● **THE TASK**:
Give back exactly the lines running from the line that holds "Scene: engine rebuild" through the line that holds "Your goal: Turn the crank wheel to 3", ends included, and no other lines.

☆ ☆ ☆ ☆ ☆

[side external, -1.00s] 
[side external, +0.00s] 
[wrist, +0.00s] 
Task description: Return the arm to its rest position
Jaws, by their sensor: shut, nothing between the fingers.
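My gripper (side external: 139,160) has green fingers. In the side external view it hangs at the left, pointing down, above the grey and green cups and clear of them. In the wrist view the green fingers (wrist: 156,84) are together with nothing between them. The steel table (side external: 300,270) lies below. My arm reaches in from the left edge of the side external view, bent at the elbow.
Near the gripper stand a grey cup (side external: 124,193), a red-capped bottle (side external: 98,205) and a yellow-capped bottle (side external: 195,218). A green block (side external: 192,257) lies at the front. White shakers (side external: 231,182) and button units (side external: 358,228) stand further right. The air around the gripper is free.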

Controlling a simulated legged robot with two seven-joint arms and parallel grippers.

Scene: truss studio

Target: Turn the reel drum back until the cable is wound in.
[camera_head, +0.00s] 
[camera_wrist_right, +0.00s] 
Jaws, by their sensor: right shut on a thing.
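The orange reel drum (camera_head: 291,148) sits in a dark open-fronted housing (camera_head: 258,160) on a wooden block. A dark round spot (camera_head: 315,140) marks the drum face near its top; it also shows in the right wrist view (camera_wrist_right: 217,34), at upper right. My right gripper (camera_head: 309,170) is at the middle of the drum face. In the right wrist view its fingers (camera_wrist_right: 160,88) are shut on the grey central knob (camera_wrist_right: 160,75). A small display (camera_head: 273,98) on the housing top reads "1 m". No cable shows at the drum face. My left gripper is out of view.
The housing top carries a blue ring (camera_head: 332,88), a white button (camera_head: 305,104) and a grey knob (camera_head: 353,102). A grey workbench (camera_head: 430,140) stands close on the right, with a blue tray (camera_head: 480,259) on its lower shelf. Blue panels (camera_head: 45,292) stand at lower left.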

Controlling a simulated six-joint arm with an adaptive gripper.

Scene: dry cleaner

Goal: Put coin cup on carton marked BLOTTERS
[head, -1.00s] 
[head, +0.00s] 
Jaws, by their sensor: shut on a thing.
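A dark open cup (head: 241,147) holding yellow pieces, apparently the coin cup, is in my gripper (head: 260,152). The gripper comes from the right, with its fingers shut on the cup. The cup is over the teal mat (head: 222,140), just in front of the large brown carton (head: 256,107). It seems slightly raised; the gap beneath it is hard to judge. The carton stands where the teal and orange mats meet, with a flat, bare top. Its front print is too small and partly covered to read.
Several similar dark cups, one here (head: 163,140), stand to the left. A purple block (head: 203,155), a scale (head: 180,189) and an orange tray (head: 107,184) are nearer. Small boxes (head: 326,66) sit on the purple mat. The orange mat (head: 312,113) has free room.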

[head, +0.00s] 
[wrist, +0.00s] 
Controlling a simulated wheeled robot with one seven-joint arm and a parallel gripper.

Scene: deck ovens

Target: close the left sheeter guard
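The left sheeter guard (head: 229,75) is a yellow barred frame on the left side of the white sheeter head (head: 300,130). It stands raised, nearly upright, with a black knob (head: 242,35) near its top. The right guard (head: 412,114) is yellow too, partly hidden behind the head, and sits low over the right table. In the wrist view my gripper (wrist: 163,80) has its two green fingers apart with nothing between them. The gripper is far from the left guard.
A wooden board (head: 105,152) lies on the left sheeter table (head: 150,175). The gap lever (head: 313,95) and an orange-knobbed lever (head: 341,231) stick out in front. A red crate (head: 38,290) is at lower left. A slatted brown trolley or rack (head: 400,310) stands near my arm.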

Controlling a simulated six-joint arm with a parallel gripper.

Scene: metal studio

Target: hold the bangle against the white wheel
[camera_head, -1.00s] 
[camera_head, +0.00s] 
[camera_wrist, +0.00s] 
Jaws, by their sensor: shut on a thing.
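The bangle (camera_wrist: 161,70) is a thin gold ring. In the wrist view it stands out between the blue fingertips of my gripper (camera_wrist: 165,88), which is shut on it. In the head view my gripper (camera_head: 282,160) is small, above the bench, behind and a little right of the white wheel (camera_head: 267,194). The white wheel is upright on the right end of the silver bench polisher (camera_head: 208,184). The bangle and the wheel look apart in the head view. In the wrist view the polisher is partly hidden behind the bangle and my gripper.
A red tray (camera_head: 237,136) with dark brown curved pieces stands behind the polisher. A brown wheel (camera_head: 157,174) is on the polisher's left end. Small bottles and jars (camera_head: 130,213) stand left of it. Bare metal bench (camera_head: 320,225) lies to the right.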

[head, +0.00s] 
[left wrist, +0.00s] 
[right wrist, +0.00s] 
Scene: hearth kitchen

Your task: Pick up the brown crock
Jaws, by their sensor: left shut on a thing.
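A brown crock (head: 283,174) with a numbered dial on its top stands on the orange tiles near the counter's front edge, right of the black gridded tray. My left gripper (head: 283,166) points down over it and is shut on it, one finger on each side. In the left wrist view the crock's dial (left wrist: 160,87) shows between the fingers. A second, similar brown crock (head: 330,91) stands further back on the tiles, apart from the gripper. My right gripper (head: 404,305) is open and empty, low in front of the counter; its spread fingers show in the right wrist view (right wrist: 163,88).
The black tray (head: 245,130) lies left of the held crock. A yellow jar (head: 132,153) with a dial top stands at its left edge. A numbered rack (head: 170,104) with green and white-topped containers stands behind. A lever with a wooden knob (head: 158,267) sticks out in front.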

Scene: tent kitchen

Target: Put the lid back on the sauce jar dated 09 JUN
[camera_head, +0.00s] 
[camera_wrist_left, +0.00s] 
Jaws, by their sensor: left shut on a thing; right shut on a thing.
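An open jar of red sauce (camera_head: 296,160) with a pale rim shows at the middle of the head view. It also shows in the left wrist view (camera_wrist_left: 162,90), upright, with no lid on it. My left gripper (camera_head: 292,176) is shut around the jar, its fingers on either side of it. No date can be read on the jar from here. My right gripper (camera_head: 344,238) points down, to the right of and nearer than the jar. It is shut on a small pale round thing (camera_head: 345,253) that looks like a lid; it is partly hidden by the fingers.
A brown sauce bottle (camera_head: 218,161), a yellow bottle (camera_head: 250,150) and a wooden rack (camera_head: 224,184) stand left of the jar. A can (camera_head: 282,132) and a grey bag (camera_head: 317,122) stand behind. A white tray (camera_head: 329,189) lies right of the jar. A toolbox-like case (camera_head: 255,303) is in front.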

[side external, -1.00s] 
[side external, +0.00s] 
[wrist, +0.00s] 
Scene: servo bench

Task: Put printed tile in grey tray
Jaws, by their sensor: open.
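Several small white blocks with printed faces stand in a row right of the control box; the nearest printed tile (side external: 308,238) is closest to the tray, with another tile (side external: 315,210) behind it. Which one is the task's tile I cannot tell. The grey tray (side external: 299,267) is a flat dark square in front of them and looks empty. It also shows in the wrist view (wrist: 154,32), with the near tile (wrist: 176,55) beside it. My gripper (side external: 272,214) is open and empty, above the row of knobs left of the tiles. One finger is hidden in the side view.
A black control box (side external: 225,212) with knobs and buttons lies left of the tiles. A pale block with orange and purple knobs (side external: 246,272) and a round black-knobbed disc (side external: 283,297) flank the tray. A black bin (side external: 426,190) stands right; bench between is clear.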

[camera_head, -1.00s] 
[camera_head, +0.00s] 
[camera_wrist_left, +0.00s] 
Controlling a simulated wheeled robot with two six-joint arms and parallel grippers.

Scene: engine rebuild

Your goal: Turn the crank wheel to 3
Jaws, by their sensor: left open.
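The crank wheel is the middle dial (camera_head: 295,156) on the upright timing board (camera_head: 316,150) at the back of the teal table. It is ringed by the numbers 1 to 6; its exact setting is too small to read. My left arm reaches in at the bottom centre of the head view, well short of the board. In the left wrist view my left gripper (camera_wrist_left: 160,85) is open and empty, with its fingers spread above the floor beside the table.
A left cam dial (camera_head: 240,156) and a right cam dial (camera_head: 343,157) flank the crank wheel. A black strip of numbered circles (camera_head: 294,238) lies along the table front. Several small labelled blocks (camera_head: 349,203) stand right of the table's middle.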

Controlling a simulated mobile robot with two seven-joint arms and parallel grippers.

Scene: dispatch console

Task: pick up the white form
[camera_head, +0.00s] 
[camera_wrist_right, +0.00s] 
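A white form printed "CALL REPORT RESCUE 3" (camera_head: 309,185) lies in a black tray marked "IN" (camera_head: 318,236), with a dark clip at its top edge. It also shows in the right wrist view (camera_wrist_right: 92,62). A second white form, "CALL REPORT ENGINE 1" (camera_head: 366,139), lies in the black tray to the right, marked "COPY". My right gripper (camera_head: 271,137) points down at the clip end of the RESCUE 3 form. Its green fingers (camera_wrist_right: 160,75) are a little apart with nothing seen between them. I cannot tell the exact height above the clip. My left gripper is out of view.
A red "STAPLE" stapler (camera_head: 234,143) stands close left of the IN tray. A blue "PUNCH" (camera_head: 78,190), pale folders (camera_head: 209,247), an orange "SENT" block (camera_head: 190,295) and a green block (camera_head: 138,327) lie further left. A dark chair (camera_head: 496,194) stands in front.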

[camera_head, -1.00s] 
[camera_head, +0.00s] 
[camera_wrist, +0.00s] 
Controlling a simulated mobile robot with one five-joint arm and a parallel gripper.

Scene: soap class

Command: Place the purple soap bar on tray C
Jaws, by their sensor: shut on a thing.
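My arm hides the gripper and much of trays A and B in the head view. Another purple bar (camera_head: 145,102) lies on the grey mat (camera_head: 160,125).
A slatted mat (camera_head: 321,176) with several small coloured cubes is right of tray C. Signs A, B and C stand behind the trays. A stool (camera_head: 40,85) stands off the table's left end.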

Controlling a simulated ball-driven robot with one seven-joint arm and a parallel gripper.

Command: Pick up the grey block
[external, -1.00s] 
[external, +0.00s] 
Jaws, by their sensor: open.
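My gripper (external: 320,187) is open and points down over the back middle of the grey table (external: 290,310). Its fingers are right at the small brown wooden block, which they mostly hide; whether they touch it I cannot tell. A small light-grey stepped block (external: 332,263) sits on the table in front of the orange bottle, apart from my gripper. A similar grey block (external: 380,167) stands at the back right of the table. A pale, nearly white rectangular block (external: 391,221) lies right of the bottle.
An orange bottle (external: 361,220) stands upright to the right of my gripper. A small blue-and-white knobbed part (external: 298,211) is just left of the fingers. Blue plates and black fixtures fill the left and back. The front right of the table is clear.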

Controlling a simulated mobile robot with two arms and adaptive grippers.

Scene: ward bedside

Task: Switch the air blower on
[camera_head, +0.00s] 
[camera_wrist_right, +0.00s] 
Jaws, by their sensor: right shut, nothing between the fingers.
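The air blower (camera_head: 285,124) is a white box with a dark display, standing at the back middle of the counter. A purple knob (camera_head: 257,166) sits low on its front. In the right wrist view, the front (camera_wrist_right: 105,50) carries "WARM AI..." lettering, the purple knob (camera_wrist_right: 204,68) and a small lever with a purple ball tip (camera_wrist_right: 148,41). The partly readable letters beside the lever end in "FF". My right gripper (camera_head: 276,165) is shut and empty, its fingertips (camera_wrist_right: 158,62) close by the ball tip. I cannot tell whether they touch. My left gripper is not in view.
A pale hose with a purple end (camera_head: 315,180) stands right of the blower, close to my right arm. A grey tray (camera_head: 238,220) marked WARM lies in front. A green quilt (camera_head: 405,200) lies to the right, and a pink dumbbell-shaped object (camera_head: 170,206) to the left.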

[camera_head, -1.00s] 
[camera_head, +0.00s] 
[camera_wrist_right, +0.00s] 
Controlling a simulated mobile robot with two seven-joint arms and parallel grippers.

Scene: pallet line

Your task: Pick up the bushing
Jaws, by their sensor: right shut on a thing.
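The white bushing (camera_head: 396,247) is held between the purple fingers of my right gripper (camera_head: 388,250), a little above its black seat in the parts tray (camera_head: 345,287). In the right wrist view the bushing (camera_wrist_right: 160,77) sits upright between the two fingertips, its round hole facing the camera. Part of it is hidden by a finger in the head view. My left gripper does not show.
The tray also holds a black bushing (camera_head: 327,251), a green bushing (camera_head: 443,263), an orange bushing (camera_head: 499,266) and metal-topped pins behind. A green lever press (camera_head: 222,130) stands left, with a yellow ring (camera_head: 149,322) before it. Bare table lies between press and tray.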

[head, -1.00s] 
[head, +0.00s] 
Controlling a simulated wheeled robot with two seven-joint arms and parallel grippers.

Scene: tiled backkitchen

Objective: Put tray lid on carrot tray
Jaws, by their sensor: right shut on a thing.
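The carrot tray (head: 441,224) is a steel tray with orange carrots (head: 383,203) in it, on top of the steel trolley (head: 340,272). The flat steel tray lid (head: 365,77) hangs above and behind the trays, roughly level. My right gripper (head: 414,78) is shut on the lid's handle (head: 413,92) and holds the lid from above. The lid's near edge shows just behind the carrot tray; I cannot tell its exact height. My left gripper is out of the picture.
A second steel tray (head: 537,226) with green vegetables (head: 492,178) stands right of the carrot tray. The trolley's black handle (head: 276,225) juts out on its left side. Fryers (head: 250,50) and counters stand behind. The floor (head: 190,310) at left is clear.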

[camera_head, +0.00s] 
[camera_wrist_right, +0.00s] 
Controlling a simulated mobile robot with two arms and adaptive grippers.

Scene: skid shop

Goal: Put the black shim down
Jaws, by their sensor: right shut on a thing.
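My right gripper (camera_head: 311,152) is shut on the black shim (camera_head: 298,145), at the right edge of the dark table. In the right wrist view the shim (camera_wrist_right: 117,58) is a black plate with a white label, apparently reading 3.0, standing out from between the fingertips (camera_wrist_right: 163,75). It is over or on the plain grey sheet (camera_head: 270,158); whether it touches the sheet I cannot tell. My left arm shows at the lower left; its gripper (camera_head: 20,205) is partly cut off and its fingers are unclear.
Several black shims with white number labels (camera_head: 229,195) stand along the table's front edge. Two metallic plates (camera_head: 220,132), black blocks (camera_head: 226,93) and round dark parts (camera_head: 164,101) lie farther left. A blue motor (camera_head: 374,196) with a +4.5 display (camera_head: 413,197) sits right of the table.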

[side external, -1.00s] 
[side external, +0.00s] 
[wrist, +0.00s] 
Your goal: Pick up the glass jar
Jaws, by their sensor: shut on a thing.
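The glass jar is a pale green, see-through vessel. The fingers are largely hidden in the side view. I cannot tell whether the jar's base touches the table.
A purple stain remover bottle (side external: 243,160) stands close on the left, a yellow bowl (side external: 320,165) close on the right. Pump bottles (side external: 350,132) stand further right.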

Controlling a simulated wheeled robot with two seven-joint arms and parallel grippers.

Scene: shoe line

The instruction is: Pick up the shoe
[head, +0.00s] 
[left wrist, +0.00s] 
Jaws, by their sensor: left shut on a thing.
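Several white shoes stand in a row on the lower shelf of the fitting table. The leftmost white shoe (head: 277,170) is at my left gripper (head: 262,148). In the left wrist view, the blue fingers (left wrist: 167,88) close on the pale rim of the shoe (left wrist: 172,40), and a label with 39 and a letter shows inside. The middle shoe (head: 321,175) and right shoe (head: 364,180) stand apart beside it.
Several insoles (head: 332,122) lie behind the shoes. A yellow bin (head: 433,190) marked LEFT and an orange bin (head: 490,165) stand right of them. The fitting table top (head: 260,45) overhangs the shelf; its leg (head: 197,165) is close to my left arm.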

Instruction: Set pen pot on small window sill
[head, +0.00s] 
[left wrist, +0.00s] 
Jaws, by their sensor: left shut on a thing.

☆ ☆ ☆ ☆ ☆

● **FULL ANSWER**:
Scene: engine rebuild

Your goal: Turn the crank wheel to 3

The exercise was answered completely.